Google could be in negotiations to buy San Francisco-based Adscape Media Inc, according to a report from The Wall Street Journal Online. The report lists sources as saying that the deal could be concluded as early as next week.

The deal, if successfully completed, could mean that Google would offer its hundreds of thousands of current advertisers the opportunity to also place ads within games.

In-game ads have been attracting more and more interest recently. Ad firm IGA Worldwide announced an agreement with Valve to provide "dynamic advertising" in the first-person shooter Counter-Strike in December, and Microsoft acquired in-game ad company Massive Inc for almost $200 million in May.

Adscape was founded in 2002 by former Nortel engineer Dan Willis, who was joined in 2006 by two former Sega executives, Bernie Stolar and Chris Gilbert. Stolar had previously been the president and COO of Sega America, and Gilbert was executive vice president of Sega's sales, marketing, and operations division. The company bills itself as "Real Advertising in the Virtual World" and uses a technology it calls RVG--Real World/Virtual World Gateway--which allows for two-way text, audio, and video communication to unlock rewards, download music, or enter sweepstakes.

However, the report quotes Adscape chairman Stolar as commenting that he had "spoken to every major player" about the possibility of a company acquisition but that no such deal was yet in the cards.

[UPDATE] A number of industry sources, speaking with GameSpot on background only, lent additional credibility to the rumors, but none of those sources saw much of an upside for Google, one going so far as to call the sale--which they called "95 percent likely"--a "mismatch."

Selling games is a "high-touch sale," the game industry exec said.
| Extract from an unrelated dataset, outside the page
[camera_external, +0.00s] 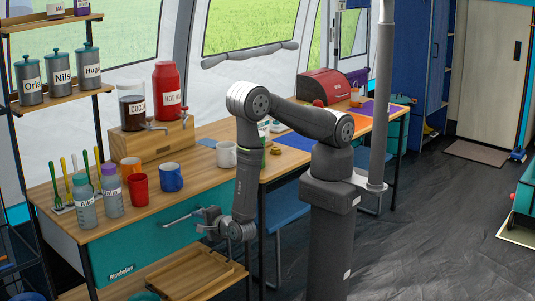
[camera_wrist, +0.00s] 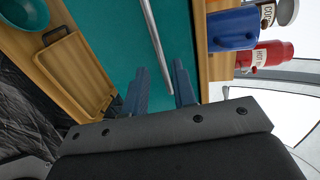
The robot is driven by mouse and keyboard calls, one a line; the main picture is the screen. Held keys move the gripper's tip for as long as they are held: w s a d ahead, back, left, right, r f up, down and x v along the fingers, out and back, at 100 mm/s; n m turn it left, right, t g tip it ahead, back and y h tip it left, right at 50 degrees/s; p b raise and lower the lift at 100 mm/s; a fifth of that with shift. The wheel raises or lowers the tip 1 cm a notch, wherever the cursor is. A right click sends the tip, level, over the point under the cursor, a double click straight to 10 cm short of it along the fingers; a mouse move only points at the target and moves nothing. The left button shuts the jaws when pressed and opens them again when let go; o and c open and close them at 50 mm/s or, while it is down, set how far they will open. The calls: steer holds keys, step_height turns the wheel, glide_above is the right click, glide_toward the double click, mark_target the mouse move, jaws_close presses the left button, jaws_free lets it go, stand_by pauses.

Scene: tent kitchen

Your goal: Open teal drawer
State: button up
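The teal drawer (camera_external: 135,248) is under the wooden counter, and its front looks flush with the frame. A thin silver bar handle (camera_external: 182,217) runs across it. My gripper (camera_external: 204,222) is in front of the drawer, by the right part of the handle. In the wrist view, my gripper (camera_wrist: 160,78) is open, with its two fingers apart. The handle (camera_wrist: 158,40) runs between the fingers, closer to the right one, over the teal drawer front (camera_wrist: 110,25). I cannot tell whether the fingers touch the handle or how deep they reach around it.
On the counter (camera_external: 200,180) stand several mugs, two bottles, and a wooden box with a red dispenser (camera_external: 170,90). A wooden tray (camera_external: 180,275) lies on the shelf below the drawer. A blue chair (camera_external: 285,215) stands right of my gripper. The floor in front is clear.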

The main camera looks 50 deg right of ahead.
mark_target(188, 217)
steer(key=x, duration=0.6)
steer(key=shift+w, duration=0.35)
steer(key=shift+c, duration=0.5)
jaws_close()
Most publishers want approval over ads that appear in their games, and conversely, marketers want to know about the specific games their ads are appearing in--are cops getting blown away, are cars being destroyed, are violent acts being rewarded. Given the Google approach, regardless of the specific business model, is one based on automation, this exec sees a substantial disconnect in the acquisition.
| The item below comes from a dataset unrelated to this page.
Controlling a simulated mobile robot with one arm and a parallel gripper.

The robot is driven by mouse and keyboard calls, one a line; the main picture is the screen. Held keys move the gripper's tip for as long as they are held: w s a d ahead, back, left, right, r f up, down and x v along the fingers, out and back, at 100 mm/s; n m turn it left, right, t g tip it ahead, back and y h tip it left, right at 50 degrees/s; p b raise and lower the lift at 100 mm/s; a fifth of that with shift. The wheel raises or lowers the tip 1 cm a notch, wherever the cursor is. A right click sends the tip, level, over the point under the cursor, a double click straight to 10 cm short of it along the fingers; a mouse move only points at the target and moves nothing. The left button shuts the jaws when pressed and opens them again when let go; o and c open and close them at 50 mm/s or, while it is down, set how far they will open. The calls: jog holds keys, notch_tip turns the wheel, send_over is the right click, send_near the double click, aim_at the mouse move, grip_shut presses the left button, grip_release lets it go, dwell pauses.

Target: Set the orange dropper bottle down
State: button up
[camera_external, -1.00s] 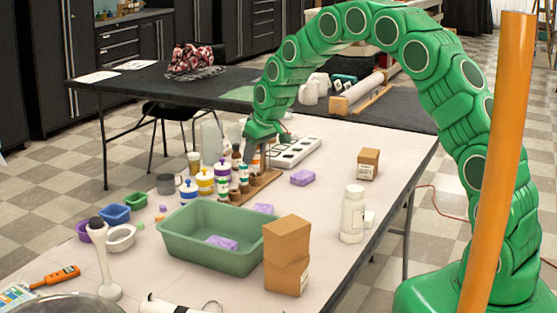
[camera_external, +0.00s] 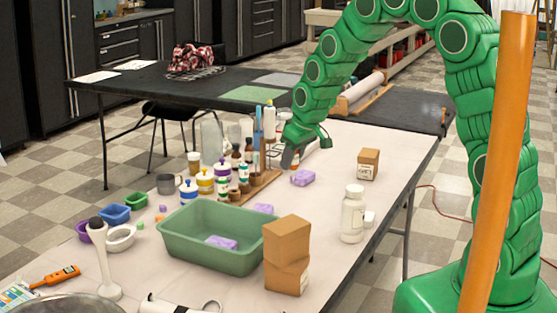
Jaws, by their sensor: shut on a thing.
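My gripper (camera_external: 288,160) is low over the right end of the wooden bottle rack (camera_external: 262,187), just left of a purple soap bar (camera_external: 302,178). It points down and is shut. The orange dropper bottle in it is hidden by the fingers and the wrist, so I cannot tell its tilt or whether it touches the table. Brown dropper bottles (camera_external: 236,157) with dark caps stand to the left, behind the rack. Small bottles with green and white labels (camera_external: 222,184) stand at the rack's left part.
A green bin (camera_external: 190,243) holding a purple soap bar is in front. Stacked cardboard boxes (camera_external: 286,255), a white bottle (camera_external: 353,214) and a small box (camera_external: 368,164) stand to the right. Tall bottles (camera_external: 270,122) stand behind the rack. The table right of the soap is mostly clear.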

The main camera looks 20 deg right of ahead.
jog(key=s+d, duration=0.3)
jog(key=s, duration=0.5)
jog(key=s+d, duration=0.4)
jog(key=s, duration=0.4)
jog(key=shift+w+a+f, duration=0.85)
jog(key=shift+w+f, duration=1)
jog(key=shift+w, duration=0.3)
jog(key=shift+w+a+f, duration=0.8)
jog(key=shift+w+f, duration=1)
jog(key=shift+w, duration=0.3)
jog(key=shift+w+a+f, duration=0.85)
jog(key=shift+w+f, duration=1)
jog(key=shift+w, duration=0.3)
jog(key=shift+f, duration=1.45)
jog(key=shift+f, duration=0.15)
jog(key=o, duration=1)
Another source called the rumored deal a "fire sale." Stating the technology owned by Adscape has never been deployed, the source adding "this is not an asset sale, nor are they [Google] buying any publisher relationships...Google is not buying a business team and they [Adscape] don't have any ongoing revenue or income."
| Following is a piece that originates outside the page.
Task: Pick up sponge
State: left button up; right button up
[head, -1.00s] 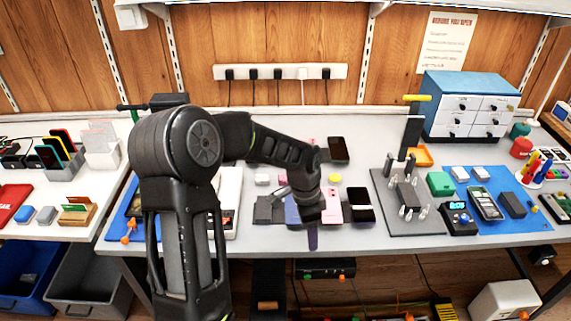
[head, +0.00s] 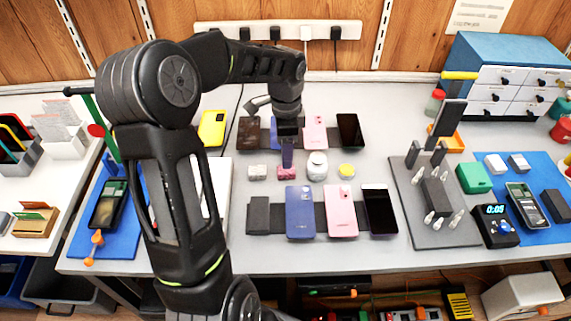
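My left gripper (head: 287,152) reaches over the middle of the table, pointing down. Its narrow purple tip is right above or behind a small pink block (head: 287,173); I cannot tell whether they touch. The gripper's opening is too small and edge-on to read. A pale grey block (head: 257,173) sits to its left. A round white container (head: 317,166) and a small yellow-topped round item (head: 347,170) sit to its right. I cannot tell for sure which of these small items is the sponge. My right gripper is not in view.
A front row of phones, with a blue one (head: 300,222), a pink one (head: 341,213) and a black one (head: 380,212), lies near the table edge. More phones (head: 350,131) lie behind. A grey fixture plate (head: 432,225) stands right. My arm covers part of the left side.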

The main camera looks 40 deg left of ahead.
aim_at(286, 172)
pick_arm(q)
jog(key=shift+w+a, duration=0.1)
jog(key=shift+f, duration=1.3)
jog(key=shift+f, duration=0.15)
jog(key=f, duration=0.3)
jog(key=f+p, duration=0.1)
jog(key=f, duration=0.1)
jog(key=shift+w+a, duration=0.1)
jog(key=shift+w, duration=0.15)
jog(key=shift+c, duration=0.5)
What Google does get, however, is a number of patents owned by Adscape, a technology team (based in Canada), and a client application for ad serving into games--which may be enough for the deep-pocketed enterprise with a penchant for acquisitions and a commitment to further building out an ad-based business. That goal was confirmed by a Google rep who yesterday told the Journal the search giant is "always considering new ways to extend Google's advertising program to benefit our users, advertisers and publishers...In-game advertising offers one such possible extension among many others."

An Adscape rep contacted today declined to comment on the alleged negotiations. Calls to Google staffers close to the acquisition also did not return calls.